Farouq is also a former organizer for Pillars of the Community, a social justice focused Muslim community organization. As Hunter’s constituent, she said that she only noticed Hunter’s language change when his campaign was in trouble.

“Being Islamophobic? Targeting specific populations of his own district?” “It sounds like more of a tactic.”

The narrative is typically that in using dog whistles and racist attacks candidates act alone and without party support. Former Speaker Paul Ryan, for example, has lambasted President Trump’s language, saying that in 2016, he made the “textbook definition of a racist comment.” And while he didn’t strip him of committee assignments, he has openly rebuked white supremacist statements from Iowa Rep. Steve King.

In 2018, The Congressional Leadership Fund, a super PAC affiliated with Ryan, and the National Republican Campaign Congressional Committee, asked in advertisements if Rhodes Scholar Rep. Anthony Delgado (D-N.Y.), a black candidate with a brief rap career, was right for the district. The ads were criticized as race-baiting in a district that is 90 percent white. And while Ryan had the ability to push for the censorship and removal of King from Congress, he never took the extra step.

Hunter’s father, who held the same congressional seat before him, was also no stranger to this sort of language. His chief achievement, as he often described during his campaign, was pushing legislation that appropriated funds for the San Diego-Mexico border fence. And he talked about it often.

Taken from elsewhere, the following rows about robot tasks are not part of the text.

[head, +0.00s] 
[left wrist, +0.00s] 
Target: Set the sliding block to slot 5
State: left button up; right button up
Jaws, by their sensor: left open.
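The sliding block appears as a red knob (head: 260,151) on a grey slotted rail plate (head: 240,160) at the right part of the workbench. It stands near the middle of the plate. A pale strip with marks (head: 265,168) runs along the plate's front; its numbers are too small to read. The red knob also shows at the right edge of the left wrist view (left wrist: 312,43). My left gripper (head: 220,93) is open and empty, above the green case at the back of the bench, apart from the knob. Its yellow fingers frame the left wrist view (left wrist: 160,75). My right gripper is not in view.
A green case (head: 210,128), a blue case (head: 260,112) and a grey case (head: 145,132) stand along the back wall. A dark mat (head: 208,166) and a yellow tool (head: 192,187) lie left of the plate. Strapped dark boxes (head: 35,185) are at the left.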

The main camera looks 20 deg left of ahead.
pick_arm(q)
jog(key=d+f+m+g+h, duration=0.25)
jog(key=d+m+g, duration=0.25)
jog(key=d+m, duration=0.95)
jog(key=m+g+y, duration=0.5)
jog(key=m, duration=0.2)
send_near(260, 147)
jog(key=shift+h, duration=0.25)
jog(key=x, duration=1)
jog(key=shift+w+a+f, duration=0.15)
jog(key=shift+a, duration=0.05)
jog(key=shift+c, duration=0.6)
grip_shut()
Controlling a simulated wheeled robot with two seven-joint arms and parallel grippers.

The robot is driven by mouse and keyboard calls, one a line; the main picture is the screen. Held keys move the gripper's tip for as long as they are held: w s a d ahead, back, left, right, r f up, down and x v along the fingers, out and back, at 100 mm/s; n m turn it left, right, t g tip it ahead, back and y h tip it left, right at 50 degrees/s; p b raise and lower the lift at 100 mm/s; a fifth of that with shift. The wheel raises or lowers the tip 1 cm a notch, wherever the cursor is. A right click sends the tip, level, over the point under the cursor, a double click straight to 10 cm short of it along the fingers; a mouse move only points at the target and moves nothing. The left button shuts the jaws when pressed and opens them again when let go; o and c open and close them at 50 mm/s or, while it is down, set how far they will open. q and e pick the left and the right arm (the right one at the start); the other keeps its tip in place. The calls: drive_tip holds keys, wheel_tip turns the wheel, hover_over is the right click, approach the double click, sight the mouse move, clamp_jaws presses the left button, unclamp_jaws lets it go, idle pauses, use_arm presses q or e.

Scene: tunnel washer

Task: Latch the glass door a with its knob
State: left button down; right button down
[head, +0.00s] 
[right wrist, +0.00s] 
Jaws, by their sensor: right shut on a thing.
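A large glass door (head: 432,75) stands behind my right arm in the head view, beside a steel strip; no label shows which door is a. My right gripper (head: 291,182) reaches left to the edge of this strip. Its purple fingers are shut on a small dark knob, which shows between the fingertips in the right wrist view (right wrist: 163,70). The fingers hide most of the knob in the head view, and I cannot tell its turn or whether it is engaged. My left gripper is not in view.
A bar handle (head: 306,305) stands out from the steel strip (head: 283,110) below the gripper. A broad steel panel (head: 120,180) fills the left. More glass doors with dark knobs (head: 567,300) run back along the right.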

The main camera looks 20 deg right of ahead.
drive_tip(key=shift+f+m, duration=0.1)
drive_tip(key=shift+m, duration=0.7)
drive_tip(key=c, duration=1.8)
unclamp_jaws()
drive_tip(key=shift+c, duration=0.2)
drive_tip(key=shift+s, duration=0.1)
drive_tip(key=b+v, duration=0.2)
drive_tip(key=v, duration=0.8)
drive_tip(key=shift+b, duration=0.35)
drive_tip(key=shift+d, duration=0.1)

In his book, Haney López argues that after 2001, “racial demagogues increasingly emphasized supposed threats from Arab Muslims as terrorists and Latinos as illegal aliens,” the two demographics emphasized by both Duncan Hunter Sr. and Duncan Hunter Jr.

On the way out as Chairman of the Armed Services Committee in 2008, after it was clear that Democrats would retake the House, Duncan Hunter Sr. decided to make a dark-horse run for the Republican presidential nomination against John McCain. His short presidential campaign was characterized by familiar policy ideas, most notably fierce support for border fence expansion, which he said would stop North Koreans, Iranians, and Chinese individuals from crossing the Mexican border, and his suggestion that if nuclear weapons were found in Iraq, he would have the U.S. military launch a preemptive nuclear strike.

Hunter Sr. withdrew early in the primary, and when it came time to retire in 2008, his son ran for election and took over the 50th District.

Apart from the advertisements, a few months before the election, Hunter Jr. was recorded at a winery arguing that Campa-Najjar is one example of an Islamophobic conspiracy theory.

“That is how hard, by the way, that the radical Muslims are trying to infiltrate the U.S. government. You had more Islamists run for office this year at the federal level than ever before in U.S. history.”

Hunter Jr. never apologized, and his campaign critiqued those who argued that Hunter is being Islamophobic or racist.

McKenzie told Sludge that the impact of this type of rhetoric, coupled with a rise in terrorist attacks since 9/11, has prompted a significant spike in hate-motivated attacks against Muslims around the U.S since 2015. McKenzie was able to track at least 763 separate incidents since 2012 of violence toward Muslims in the U.S. More recently, he conducted a national survey of American opinions toward Muslims: he found that 23 percent of Americans nationwide believe that Muslim-Americans have sympathy for jihadist attacks. Sixty percent americans believe that muslims want to integrate into society, but 40 percent believe that they do not.

“Whether you’re talking about Hunter or someone else, it’s hard to use that rhetoric if you don’t think it’s going to connect,” said McKenzie. “Regrettably, there’s just a lot of disinformation around Muslim Americans.”

When asked about his son’s campaign in October, the elder Hunter made his thoughts apparent. Despite a lack of evidence, his comments were in line with those made by his son and his own past rhetoric, as well with Haney-Lopez’s definition of a racially motivated dog-whistle.

“This has nothing to do with race,” Hunter Sr. told reporters. “This has to do with terrorism.”

CORRECTION: This article originally said the final vote count was 52.5% to 47.5% when it was in fact 51.7% to 48.3%.